Purchases resulting from the Treasury’s payments to investors will rise 825 percent to the equivalent a $37 billion increase in demand for 10-year notes, up from $4 billion in January, while the Federal Reserve is also buying longer-term securities, wrote Shyam Rajan and Priya Misra, head of U.S. interest rates strategists in New York at Bank of America Merrill Lynch, in a note to clients today.
Interest payments to holders of 10- and 30-year securities, when combined with central bank purchases to bolster the economy, will likely boost demand for the longest-maturity Treasury securities, the analysts wrote. That was the case when the gap between two- and 10-year yields on U.S. government securities narrowed last year to 2.74 percentage points Feb. 28 from 2.84 percentage points Feb. 1, while the gap between two- year notes and 30-year bonds narrowed to 3.82 percentage points from 4.01 percentage points during the same period.
The greatest “market impact is on the curve,” Rajan said in a telephone interview. Another by-product of the interest payments is that “you will not have the usual supply-based cheapening associated with the auctions,” Rajan said. The yield curve measures the difference between short- and long-term yields.

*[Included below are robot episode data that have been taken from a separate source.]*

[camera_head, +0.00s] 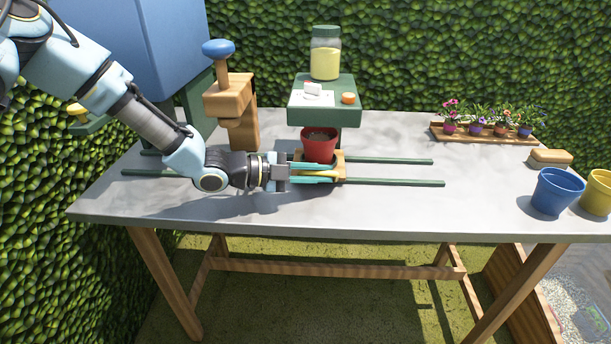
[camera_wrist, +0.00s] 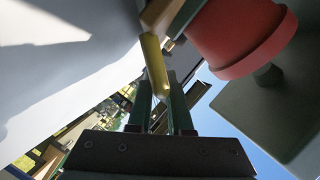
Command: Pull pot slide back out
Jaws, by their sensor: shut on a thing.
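A red pot (camera_head: 319,146) with dark soil stands upright on the wooden pot slide (camera_head: 340,158), which sits on green rails under the green dispenser. The slide has a yellow handle (camera_head: 325,175) on its near side. My gripper (camera_head: 318,174) comes in from the left, its teal fingers lying around that handle. In the wrist view my gripper (camera_wrist: 163,95) is shut on the yellow handle (camera_wrist: 154,62), with the red pot (camera_wrist: 240,35) close by at the upper right. The fingers hide part of the handle and slide in the head view.
The green dispenser (camera_head: 325,115) with a jar (camera_head: 325,55) stands behind the pot. A wooden press (camera_head: 233,100) with a blue knob stands left. The rails (camera_head: 400,183) run free to the right. Flowers in a tray (camera_head: 485,138), a sponge-like block (camera_head: 550,158) and blue (camera_head: 557,195) and yellow (camera_head: 598,197) pots are right.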

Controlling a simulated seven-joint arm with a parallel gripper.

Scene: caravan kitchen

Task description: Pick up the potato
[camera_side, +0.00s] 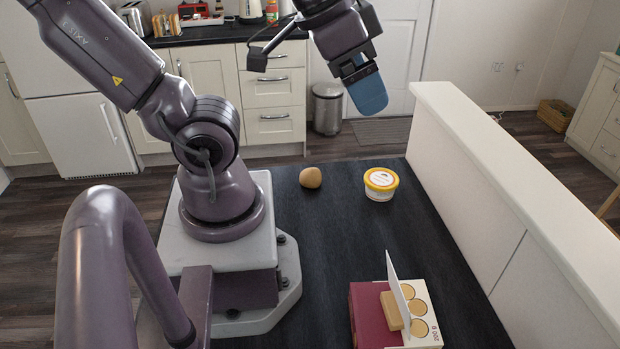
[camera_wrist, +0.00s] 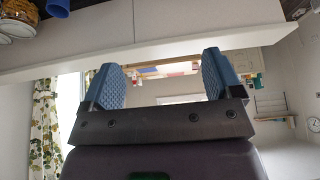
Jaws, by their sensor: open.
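The potato (camera_side: 310,177) is a small tan-brown lump on the dark worktop, in the side view, to the right of my arm's base. My gripper (camera_side: 368,95) is raised well above the worktop, up and to the right of the potato, and apart from it. In the wrist view, my gripper's two blue textured fingers (camera_wrist: 160,78) stand wide apart with nothing between them. The potato does not show in the wrist view.
A low white wall (camera_side: 520,190) edges the worktop on the right. The worktop around the potato is clear.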

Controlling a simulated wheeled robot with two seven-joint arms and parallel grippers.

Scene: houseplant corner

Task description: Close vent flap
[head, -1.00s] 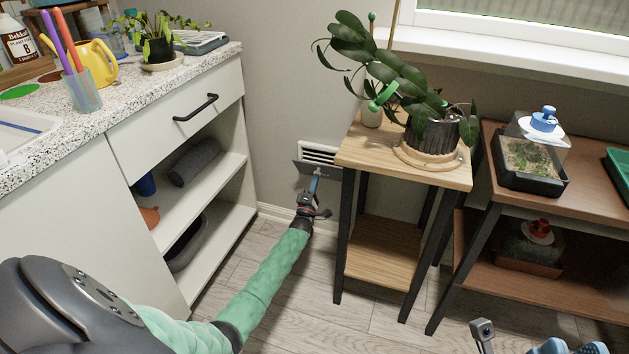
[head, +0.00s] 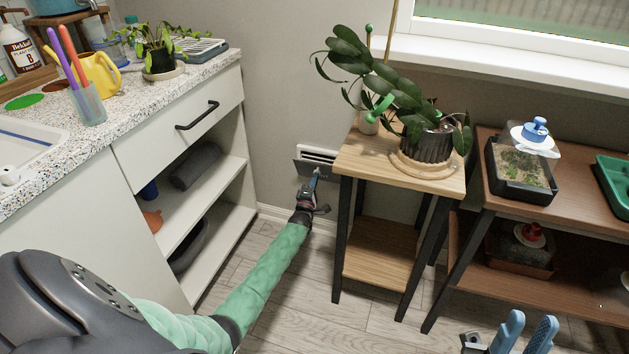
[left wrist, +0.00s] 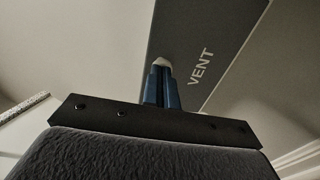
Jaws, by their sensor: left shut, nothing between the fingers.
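The vent flap (head: 304,167) is a grey panel low on the wall, between the cabinet and the wooden plant stand. It is tilted out below the white slatted vent opening (head: 318,153), whose upper slats still show. My left gripper (head: 317,174) is shut and empty, with its tips at the flap's outer face. In the left wrist view, the blue fingers (left wrist: 162,64) are together and appear to touch the flap (left wrist: 215,35) beside the word VENT. My right gripper (head: 529,318) is at the bottom right of the head view, its blue fingers apart and empty.
The white cabinet (head: 168,140) with open shelves stands left of my left arm. The wooden plant stand (head: 352,161) with a potted plant (head: 428,146) stands close to its right. A brown shelf unit (head: 575,188) is further right. The floor between cabinet and stand is clear.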

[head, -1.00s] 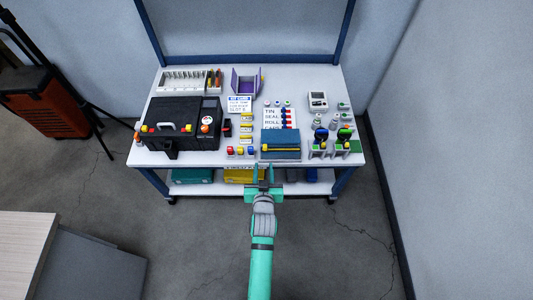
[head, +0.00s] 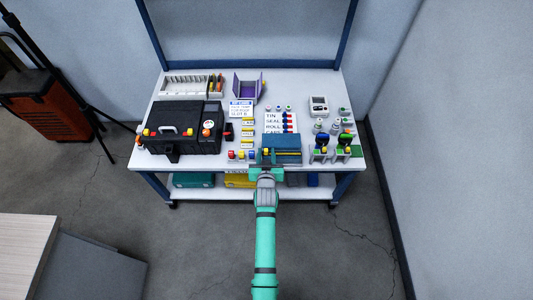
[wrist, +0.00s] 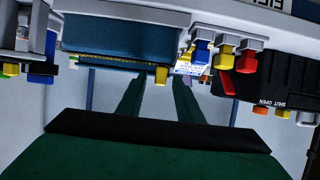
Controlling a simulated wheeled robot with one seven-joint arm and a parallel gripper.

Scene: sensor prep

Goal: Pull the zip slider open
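The blue zip pouch (head: 286,142) lies near the table's front edge in the head view. It also shows at the top of the wrist view (wrist: 120,38). Its yellow zip line runs along the near edge. The yellow slider (wrist: 160,76) hangs at the end of the zip nearer the black case. My gripper (head: 266,157) is at the pouch's front left part. In the wrist view its two green fingers (wrist: 160,84) are apart, with the slider seen between their tips. Whether either finger touches the slider cannot be told.
The black case (head: 180,128) stands to the left. Red, blue and yellow blocks (head: 241,155) sit just left of my gripper. Stands with blue and green tops (head: 330,143) are right of the pouch. The floor before the table is clear.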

A narrowing of the gap in yields between longer-term and shorter-term Treasuries suggests the 30-year bond will outperform other parts of the yield curve, Rajan said.

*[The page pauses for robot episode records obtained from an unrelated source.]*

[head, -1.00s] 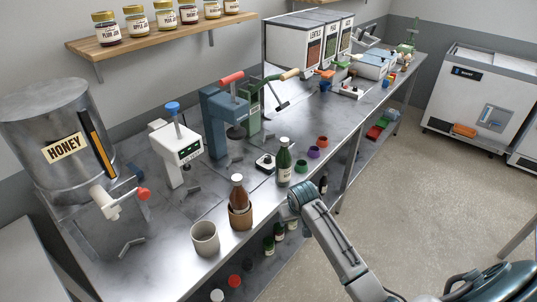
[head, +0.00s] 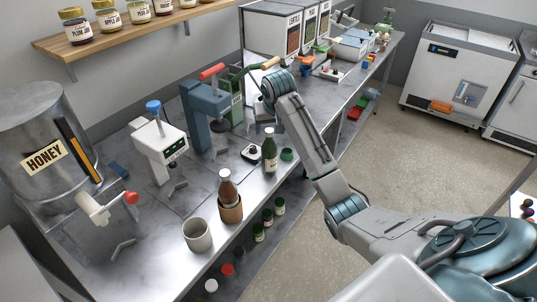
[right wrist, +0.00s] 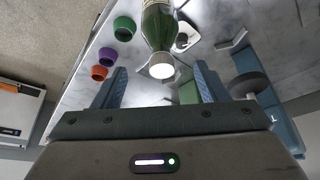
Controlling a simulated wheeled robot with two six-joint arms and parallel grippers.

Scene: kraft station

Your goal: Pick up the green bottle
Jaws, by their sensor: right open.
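The green bottle (head: 270,152) stands upright on the metal counter (head: 200,188), with a white cap and a pale label. My right gripper (head: 266,122) is above and close to the bottle, partly hidden by my own arm in the head view. In the right wrist view, the gripper (right wrist: 160,78) is open, its two blue fingers apart. The bottle (right wrist: 158,28) lies ahead with its cap near the gap between the fingertips. Nothing is held. My left gripper is not in view.
A brown bottle (head: 226,186) in a cardboard-coloured holder and a grey cup (head: 197,236) stand nearer the front. A green ring (head: 287,155) and a small black-and-white device (head: 251,153) sit beside the green bottle. A blue press (head: 207,115) stands behind.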

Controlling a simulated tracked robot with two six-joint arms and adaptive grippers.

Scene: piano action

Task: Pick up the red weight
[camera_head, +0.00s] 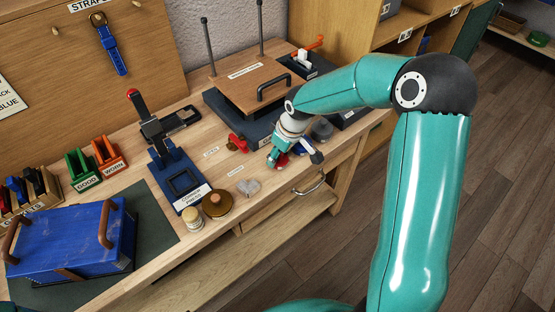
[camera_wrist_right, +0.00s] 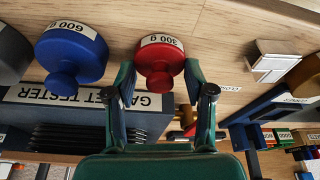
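The red weight (camera_wrist_right: 160,62), labelled 300 g, stands with its knob toward my right wrist camera. In the head view only a bit of the red weight (camera_head: 282,161) shows beside my right gripper (camera_head: 276,158). In the wrist view my right gripper (camera_wrist_right: 160,80) is open, with one finger on each side of the red weight and its knob between them. I cannot tell whether the fingers touch it. My left gripper is not in view.
A blue 600 g weight (camera_wrist_right: 72,58) stands close beside the red one, with a grey weight (camera_wrist_right: 12,62) beyond it. The gasket tester (camera_head: 251,90) is behind. A brass disc (camera_head: 218,203) and a blue press (camera_head: 180,185) stand on the bench to the left.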

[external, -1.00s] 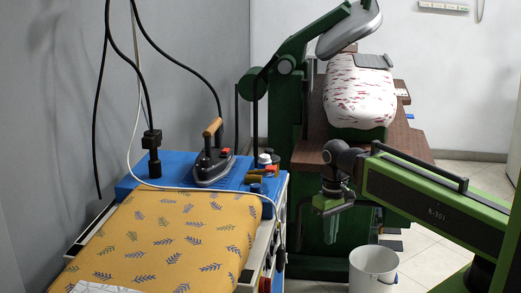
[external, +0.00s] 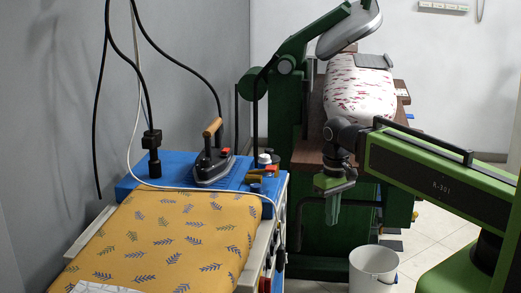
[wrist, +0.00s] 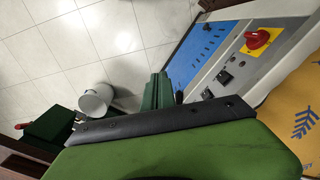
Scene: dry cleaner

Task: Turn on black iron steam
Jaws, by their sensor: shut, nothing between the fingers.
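The black iron (external: 213,166) with a wooden handle stands on the blue top (external: 172,181) of the ironing station. A red piece shows on the iron near the handle. My gripper (external: 333,208) points down in the open space right of the station, apart from it, and is shut and empty. In the wrist view it shows as a dark green shape (wrist: 157,92) beside the station's control panel. That panel holds a red knob (wrist: 257,39) on a yellow plate and black switches (wrist: 225,78). No steam is visible, and I cannot tell which control is for steam.
A padded yellow leaf-print board (external: 170,235) fills the station's front. Brass and red fittings (external: 268,173) sit right of the iron. A white bucket (external: 373,268) stands on the floor below my arm. A green press (external: 345,95) stands behind. Cables hang at left.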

The 30-year bond has lost 1.6 percent this year, compared with a 0.1 percent gain for two-year notes and a 0.3 percent return for Treasuries of all maturities, according to Bank of America Merrill Lynch bond indexes.
The Treasury will announce tomorrow the sizes of three, 10- and 30-year debt to be sold on three consecutive days beginning Feb. 7. The Treasury has sold $32 billion in three-year notes, $24 billion in 10-year debt and $16 billion in bonds each refunding month since November 2010. Quarterly refundings are held each February, May, August and November.
Investors bid $3.26 for each of the $180 billion of Treasury debt sold in January, compared with a record $3.04 for all of 2011 and $2.99 in 2010.